*WORK TO DO*
Retype every line from the start of the data down to and including the line with "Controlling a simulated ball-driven". Skip the pictures.

[Excerpt from a dataset]

----

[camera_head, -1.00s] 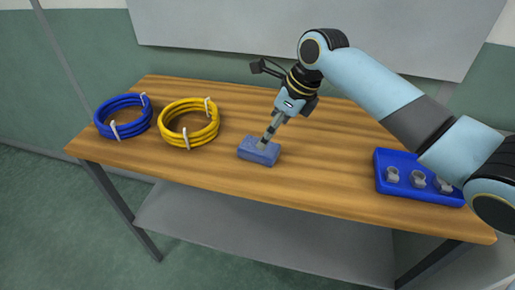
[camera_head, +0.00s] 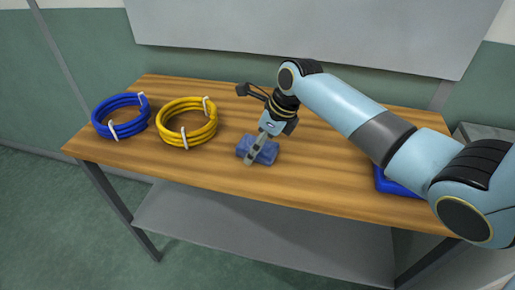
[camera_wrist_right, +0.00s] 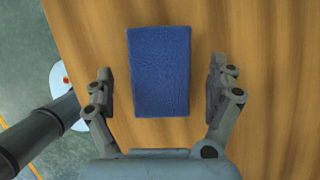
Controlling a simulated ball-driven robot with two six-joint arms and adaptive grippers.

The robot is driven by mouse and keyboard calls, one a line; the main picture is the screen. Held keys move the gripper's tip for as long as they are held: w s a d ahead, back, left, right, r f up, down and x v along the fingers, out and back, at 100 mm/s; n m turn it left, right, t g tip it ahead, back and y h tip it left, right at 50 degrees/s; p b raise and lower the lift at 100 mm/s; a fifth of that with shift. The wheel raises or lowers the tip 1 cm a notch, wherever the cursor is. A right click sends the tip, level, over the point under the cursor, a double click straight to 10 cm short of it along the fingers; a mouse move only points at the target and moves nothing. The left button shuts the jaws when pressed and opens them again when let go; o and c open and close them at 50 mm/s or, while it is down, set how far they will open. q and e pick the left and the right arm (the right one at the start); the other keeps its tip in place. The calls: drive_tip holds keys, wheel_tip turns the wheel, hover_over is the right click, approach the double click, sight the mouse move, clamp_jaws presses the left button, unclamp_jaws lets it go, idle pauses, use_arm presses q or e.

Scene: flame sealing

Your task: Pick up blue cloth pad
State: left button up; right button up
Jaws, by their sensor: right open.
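The blue cloth pad (camera_head: 267,151) lies on the wooden table near its front edge, partly hidden by my right gripper (camera_head: 253,157) in the head view. In the right wrist view the pad (camera_wrist_right: 159,72) is a plain blue block. My right gripper (camera_wrist_right: 161,86) is open, with one finger on each side of the pad and a gap of bare wood between each finger and it. The gripper is empty. My left gripper is in neither view.
A blue cable coil (camera_head: 121,117) and a yellow cable coil (camera_head: 187,122) lie on the left of the table (camera_head: 210,172). A blue tray (camera_head: 393,184) at the right is mostly hidden behind my right arm. The table's back middle is clear.

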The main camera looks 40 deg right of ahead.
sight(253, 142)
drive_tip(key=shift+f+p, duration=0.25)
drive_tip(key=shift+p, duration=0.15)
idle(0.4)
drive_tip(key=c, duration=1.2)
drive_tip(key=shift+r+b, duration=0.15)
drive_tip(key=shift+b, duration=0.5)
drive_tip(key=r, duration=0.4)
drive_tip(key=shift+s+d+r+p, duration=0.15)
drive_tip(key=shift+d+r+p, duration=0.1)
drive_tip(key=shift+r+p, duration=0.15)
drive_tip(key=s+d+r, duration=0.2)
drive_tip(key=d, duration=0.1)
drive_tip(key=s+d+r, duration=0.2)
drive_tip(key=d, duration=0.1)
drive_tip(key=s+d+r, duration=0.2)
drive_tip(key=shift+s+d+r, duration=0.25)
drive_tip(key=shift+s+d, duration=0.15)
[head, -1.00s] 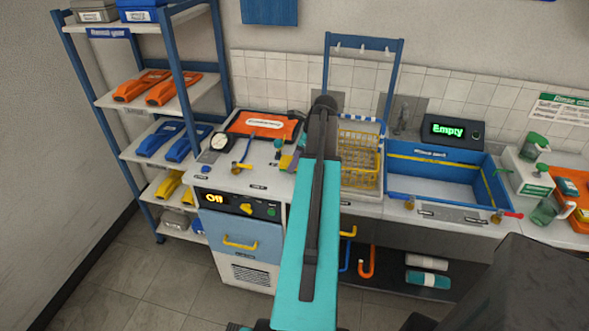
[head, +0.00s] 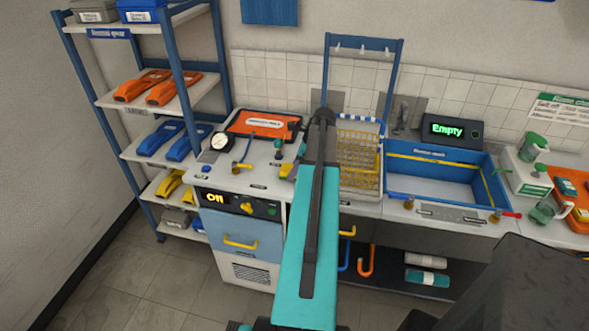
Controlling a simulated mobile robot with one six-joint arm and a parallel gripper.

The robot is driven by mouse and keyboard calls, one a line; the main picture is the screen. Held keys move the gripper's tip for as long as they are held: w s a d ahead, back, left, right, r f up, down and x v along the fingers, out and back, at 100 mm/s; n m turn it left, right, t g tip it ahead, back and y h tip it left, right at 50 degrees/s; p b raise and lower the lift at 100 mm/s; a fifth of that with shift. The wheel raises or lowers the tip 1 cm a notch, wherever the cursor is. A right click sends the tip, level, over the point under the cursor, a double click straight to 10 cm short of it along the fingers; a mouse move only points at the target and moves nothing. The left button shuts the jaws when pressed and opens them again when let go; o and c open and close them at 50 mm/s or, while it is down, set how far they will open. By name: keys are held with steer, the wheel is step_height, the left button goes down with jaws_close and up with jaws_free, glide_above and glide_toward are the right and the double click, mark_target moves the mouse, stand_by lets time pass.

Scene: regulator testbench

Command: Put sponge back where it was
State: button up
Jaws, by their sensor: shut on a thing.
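My arm (head: 316,200) rises through the middle of the head view and bends over at its top, above the counter. My gripper is hidden behind it, so its jaws and anything in them do not show. A small yellow block-like thing (head: 287,171) shows at the arm's left edge over the counter, partly covered. It may be the sponge, but I cannot tell, nor whether it is held or resting. No other sponge is clear to see.
A yellow wire basket (head: 360,160) stands right of my arm, beside a blue sink (head: 440,165) with an "Empty" display (head: 452,131). A blue-framed shelf (head: 189,75) stands far left.

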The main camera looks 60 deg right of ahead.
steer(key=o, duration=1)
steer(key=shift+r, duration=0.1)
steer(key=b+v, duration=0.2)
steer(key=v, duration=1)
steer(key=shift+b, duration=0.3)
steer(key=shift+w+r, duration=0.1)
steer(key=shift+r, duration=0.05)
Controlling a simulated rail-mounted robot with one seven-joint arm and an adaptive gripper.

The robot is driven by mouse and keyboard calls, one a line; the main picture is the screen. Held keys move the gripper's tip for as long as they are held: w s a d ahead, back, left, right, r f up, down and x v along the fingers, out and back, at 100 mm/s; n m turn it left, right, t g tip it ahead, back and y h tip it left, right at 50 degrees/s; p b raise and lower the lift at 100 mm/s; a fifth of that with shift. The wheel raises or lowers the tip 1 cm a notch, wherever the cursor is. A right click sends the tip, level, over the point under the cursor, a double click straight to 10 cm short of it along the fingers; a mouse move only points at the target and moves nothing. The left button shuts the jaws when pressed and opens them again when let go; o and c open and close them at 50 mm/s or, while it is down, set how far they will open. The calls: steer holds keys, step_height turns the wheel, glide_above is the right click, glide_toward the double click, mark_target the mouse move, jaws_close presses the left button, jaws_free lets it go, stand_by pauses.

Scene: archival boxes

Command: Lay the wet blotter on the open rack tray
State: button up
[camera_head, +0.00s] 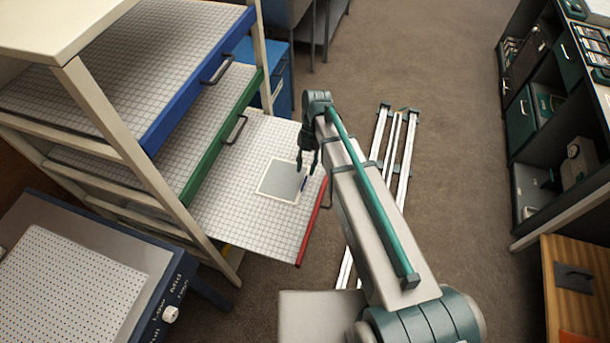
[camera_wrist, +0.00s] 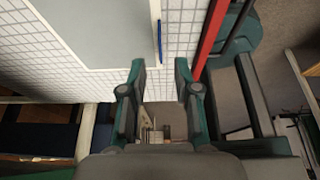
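The blotter (camera_head: 281,178) is a grey sheet with a pale border and a small blue strip at its right edge. It lies flat on the pulled-out, white-gridded rack tray (camera_head: 237,218), which has a red front edge. The wrist view also shows the blotter (camera_wrist: 92,28) and the tray (camera_wrist: 188,38). My gripper (camera_head: 307,168) is over the tray near the blotter's right edge. In the wrist view my gripper's fingers (camera_wrist: 160,78) are apart with nothing between them, clear of the blotter. Whether the blotter is wet cannot be told.
Trays with a blue front (camera_head: 190,95) and a green front (camera_head: 222,138) stick out above and left of the open tray. A perforated-top table (camera_head: 78,275) stands at lower left. White rails (camera_head: 378,150) run along the floor, and shelving (camera_head: 520,185) stands at right.

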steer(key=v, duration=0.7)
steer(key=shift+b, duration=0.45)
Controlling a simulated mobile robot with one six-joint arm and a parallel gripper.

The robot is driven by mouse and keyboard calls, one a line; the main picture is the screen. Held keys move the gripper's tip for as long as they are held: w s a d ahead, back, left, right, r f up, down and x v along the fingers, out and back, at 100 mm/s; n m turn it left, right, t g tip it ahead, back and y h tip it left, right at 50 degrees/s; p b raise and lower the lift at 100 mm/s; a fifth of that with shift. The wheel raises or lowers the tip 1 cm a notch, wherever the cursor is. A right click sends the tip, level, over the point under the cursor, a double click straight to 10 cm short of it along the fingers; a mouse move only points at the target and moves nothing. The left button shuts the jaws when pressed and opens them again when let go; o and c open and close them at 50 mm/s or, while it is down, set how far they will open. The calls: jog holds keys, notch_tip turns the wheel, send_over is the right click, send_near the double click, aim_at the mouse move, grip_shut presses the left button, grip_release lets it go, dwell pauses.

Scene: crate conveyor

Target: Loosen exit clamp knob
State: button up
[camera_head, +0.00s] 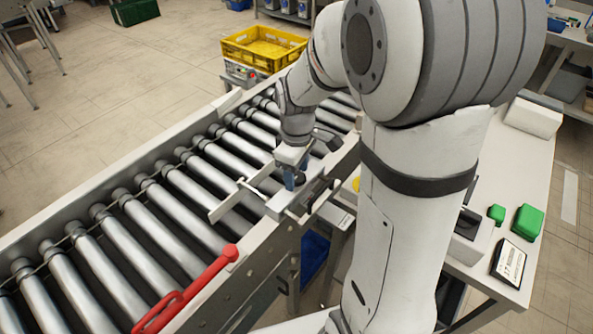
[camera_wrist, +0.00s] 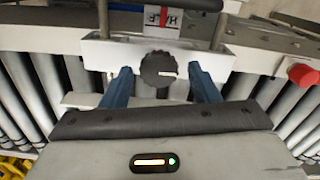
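My gripper (camera_wrist: 160,78) is open, with one blue finger on each side of the knob and a visible gap on both sides. In the head view my gripper (camera_head: 291,180) is over the clamp (camera_head: 280,205) at the conveyor's near rail, and the knob is hidden there. A white label with a red mark (camera_wrist: 163,18) shows beyond the knob.
The roller conveyor (camera_head: 165,205) runs diagonally under the arm. A red lever (camera_head: 200,288) lies along the near rail. A yellow crate (camera_head: 240,55) stands at the far end. A white table (camera_head: 505,205) with green items is on the right.

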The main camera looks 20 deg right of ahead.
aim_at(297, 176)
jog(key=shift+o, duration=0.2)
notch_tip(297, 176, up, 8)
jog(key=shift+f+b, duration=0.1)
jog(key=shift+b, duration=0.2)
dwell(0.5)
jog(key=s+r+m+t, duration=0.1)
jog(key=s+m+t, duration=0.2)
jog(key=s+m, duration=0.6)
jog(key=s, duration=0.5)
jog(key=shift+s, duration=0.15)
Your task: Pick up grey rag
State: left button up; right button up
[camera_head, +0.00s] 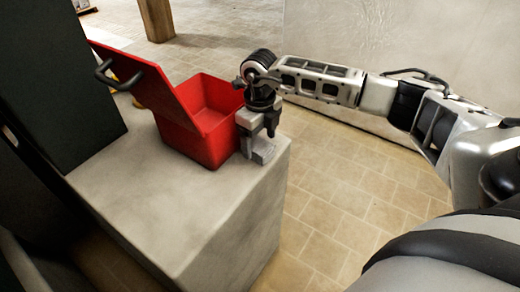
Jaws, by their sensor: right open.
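I cannot make out a grey rag for certain in the head view. My right gripper (259,152) points down at the right edge of the grey concrete block (170,215), close beside the right side of an open red box (208,140). Its jaws are open, and I see no cloth between them. Whether the fingertips touch the block top is unclear. The box's inside shows only in part, and its near wall hides some of the floor. My left gripper is not in view.
The red lid (150,85) leans open to the left, with a dark handle (105,72). A dark cabinet (60,80) stands at the left. The block's front top is bare. Tiled floor (340,195) lies clear to the right, and a wooden post (156,18) stands behind.

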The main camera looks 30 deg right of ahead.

----

*EXPECTED ANSWER*
[camera_head, -1.00s] 
[camera_head, +0.00s] 
[camera_wrist_right, +0.00s] 
Controlling a simulated ball-driven robot with two six-joint arms and adaptive grippers.

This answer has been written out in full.